_Dataset records_.
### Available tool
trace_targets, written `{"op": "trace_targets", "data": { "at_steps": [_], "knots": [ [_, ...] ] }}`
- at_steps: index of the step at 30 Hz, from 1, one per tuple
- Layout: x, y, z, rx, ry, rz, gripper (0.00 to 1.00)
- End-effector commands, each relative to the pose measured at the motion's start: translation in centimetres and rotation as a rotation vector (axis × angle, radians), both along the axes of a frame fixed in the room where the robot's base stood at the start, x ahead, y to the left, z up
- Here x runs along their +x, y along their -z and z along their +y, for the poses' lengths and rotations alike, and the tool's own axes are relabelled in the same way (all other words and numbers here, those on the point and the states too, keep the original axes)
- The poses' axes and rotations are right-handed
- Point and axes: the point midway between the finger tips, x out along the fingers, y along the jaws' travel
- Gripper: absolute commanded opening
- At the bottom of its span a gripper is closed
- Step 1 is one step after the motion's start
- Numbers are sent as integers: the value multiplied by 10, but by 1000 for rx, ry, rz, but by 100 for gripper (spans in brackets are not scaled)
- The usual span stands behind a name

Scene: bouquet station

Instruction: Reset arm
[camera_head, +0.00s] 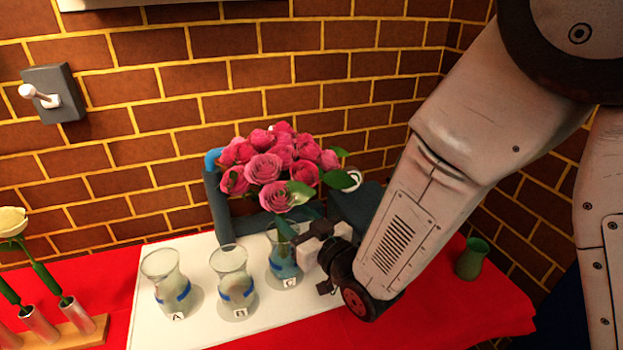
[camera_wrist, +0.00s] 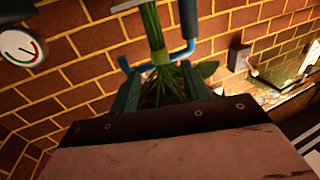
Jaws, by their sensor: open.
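My gripper (camera_head: 318,245) is beside vase C and just below the bouquet of pink roses (camera_head: 270,165). In the wrist view the gripper (camera_wrist: 160,88) has its two dark fingers spread, with the green stems (camera_wrist: 172,82) showing between or just beyond them. I cannot tell whether they touch. The bouquet stands upright above glass vase C (camera_head: 284,262), its stems running down toward it. My wrist partly hides the vase's right side. My arm reaches in from the upper right.
Glass vases A (camera_head: 170,283) and B (camera_head: 234,282) stand on the white mat (camera_head: 205,332). A blue pipe frame (camera_head: 213,195) is behind the roses. A green vase (camera_head: 472,258) stands right of my arm. A wooden rack (camera_head: 72,335) is at left, below a wall lever (camera_head: 50,93).

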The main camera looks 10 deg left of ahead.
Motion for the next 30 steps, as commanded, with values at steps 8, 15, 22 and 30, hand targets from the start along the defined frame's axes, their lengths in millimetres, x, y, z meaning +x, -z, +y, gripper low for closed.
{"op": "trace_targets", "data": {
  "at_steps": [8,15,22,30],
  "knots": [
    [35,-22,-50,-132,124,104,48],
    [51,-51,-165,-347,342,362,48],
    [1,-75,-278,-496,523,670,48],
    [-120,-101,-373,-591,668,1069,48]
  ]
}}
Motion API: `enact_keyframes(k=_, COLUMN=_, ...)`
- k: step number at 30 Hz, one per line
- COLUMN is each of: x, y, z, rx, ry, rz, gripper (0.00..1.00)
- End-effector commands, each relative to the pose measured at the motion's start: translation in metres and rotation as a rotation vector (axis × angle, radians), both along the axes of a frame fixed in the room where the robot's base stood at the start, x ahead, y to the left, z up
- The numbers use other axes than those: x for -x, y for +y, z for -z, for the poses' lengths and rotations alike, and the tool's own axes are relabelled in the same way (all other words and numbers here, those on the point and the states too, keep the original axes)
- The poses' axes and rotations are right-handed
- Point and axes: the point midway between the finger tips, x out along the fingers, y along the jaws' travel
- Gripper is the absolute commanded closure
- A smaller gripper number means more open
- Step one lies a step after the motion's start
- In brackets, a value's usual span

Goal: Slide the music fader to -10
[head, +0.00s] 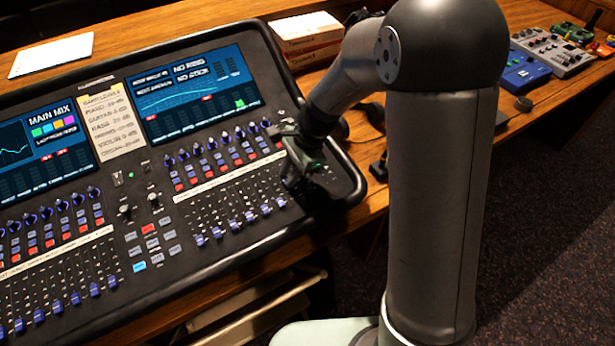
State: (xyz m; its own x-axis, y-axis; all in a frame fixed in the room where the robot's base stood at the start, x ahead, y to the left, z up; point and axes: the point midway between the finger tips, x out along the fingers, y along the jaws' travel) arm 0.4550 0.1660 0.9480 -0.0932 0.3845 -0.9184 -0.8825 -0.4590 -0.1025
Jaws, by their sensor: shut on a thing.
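The mixing desk (160,285) fills the left half of the head view. Its right fader bank has a row of blue fader caps (233,225) low in their slots, under a white label strip (228,177) too small to read. My gripper (298,190) is down at the right end of this bank, shut on a fader cap that it hides. I take this for the music fader, but its label and scale marks cannot be read. The fader's exact position is hidden behind the fingers.
Rows of knobs and red buttons lie just above the faders. Two lit screens (200,90) and a handwritten note (112,120) are above. Boxes (305,35) stand behind the desk. Blue and grey devices (525,70) sit on the wooden table at the right.

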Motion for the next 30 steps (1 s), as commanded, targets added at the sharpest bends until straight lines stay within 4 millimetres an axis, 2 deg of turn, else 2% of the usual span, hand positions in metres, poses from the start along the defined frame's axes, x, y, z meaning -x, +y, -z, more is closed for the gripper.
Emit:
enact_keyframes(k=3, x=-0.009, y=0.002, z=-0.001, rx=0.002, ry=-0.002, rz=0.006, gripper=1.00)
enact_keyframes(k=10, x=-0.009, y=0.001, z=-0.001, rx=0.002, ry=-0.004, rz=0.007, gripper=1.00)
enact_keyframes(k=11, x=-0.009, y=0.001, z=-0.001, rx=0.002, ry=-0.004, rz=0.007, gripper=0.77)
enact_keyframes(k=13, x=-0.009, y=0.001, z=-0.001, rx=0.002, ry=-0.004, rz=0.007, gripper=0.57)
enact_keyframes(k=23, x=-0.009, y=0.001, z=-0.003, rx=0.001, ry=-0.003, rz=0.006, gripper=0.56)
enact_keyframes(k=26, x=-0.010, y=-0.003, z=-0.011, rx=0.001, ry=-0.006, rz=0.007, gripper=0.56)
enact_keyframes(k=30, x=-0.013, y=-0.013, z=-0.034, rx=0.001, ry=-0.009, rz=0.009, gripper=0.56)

_Stated goal_. Quote everything in the listing above exactly; pictures are the only thing to omit.

_Full answer_.
### Available tool
trace_targets, written `{"op": "trace_targets", "data": { "at_steps": [_], "knots": [ [_, ...] ] }}`
- at_steps: index of the step at 30 Hz, from 1, one per tuple
- Layout: x, y, z, rx, ry, rz, gripper (0.00 to 1.00)
- End-effector commands, each relative to the pose measured at the motion's start: translation in centimetres and rotation as a rotation vector (axis × angle, radians), both along the axes of a frame fixed in the room where the robot's base stood at the start, x ahead, y to the left, z up
- Here x runs along their +x, y along their -z and z along their +y, for the poses' lengths and rotations alike, and the tool's own axes are relabelled in the same way (all other words and numbers here, those on the point and the states too, keep the original axes)
- The poses' axes and rotations are right-handed
- Point and axes: the point midway between the finger tips, x out along the fingers, y along the jaws' travel
- Gripper: absolute commanded opening
- At the bottom of its span a gripper is closed
- Step 1 is one step after the motion's start
- Numbers are sent as integers: the value multiplied by 10, but by 1000 for rx, ry, rz, but by 100 for gripper (spans in brackets are not scaled)
- The usual span stands behind a name

Scene: bouquet station

Instruction: Reset arm
[camera_head, +0.00s] 
[camera_wrist, +0.00s] 
Jaws, by their sensor: open.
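My gripper (camera_head: 318,245) is beside vase C and just below the bouquet of pink roses (camera_head: 270,165). In the wrist view the gripper (camera_wrist: 160,88) has its two dark fingers spread, with the green stems (camera_wrist: 172,82) showing between or just beyond them. I cannot tell whether they touch. The bouquet stands upright above glass vase C (camera_head: 284,262), its stems running down toward it. My wrist partly hides the vase's right side. My arm reaches in from the upper right.
Glass vases A (camera_head: 170,283) and B (camera_head: 234,282) stand on the white mat (camera_head: 205,332). A blue pipe frame (camera_head: 213,195) is behind the roses. A green vase (camera_head: 472,258) stands right of my arm. A wooden rack (camera_head: 72,335) is at left, below a wall lever (camera_head: 50,93).

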The main camera looks 10 deg left of ahead.
Motion for the next 30 steps, as commanded, with values at steps 8, 15, 22 and 30, hand targets from the start along the defined frame's axes, their lengths in millimetres, x, y, z meaning +x, -z, +y, gripper low for closed.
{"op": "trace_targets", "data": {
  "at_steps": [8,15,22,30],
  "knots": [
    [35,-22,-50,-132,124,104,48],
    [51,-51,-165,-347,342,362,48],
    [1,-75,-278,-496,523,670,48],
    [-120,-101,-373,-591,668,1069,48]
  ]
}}
Motion API: `enact_keyframes(k=_, COLUMN=_, ...)`
- k: step number at 30 Hz, one per line
- COLUMN is each of: x, y, z, rx, ry, rz, gripper (0.00..1.00)
- End-effector commands, each relative to the pose measured at the motion's start: translation in metres and rotation as a rotation vector (axis × angle, radians), both along the axes of a frame fixed in the room where the robot's base stood at the start, x ahead, y to the left, z up
- The numbers use other axes than those: x for -x, y for +y, z for -z, for the poses' lengths and rotations alike, and the tool's own axes are relabelled in the same way (all other words and numbers here, those on the point and the states too, keep the original axes)
- The poses' axes and rotations are right-handed
- Point and axes: the point midway between the finger tips, x out along the fingers, y along the jaws' travel
- Gripper is the absolute commanded closure
- A smaller gripper number means more open
- Step one lies a step after the motion's start
- In brackets, a value's usual span

Goal: Slide the music fader to -10
[head, +0.00s] 
State: (xyz m; its own x-axis, y-axis; all in a frame fixed in the room where the robot's base stood at the start, x ahead, y to the left, z up; point and axes: the point midway between the finger tips, x out along the fingers, y along the jaws' travel) arm 0.4550 0.1660 0.9480 -0.0932 0.3845 -0.9184 -0.8825 -0.4590 -0.1025
Jaws, by their sensor: shut on a thing.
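The mixing desk (160,285) fills the left half of the head view. Its right fader bank has a row of blue fader caps (233,225) low in their slots, under a white label strip (228,177) too small to read. My gripper (298,190) is down at the right end of this bank, shut on a fader cap that it hides. I take this for the music fader, but its label and scale marks cannot be read. The fader's exact position is hidden behind the fingers.
Rows of knobs and red buttons lie just above the faders. Two lit screens (200,90) and a handwritten note (112,120) are above. Boxes (305,35) stand behind the desk. Blue and grey devices (525,70) sit on the wooden table at the right.

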Motion for the next 30 steps (1 s), as commanded, targets added at the sharpest bends until straight lines stay within 4 millimetres an axis, 2 deg of turn, else 2% of the usual span, hand positions in metres, poses from the start along the defined frame's axes, x, y, z meaning -x, +y, -z, more is closed for the gripper.
Emit:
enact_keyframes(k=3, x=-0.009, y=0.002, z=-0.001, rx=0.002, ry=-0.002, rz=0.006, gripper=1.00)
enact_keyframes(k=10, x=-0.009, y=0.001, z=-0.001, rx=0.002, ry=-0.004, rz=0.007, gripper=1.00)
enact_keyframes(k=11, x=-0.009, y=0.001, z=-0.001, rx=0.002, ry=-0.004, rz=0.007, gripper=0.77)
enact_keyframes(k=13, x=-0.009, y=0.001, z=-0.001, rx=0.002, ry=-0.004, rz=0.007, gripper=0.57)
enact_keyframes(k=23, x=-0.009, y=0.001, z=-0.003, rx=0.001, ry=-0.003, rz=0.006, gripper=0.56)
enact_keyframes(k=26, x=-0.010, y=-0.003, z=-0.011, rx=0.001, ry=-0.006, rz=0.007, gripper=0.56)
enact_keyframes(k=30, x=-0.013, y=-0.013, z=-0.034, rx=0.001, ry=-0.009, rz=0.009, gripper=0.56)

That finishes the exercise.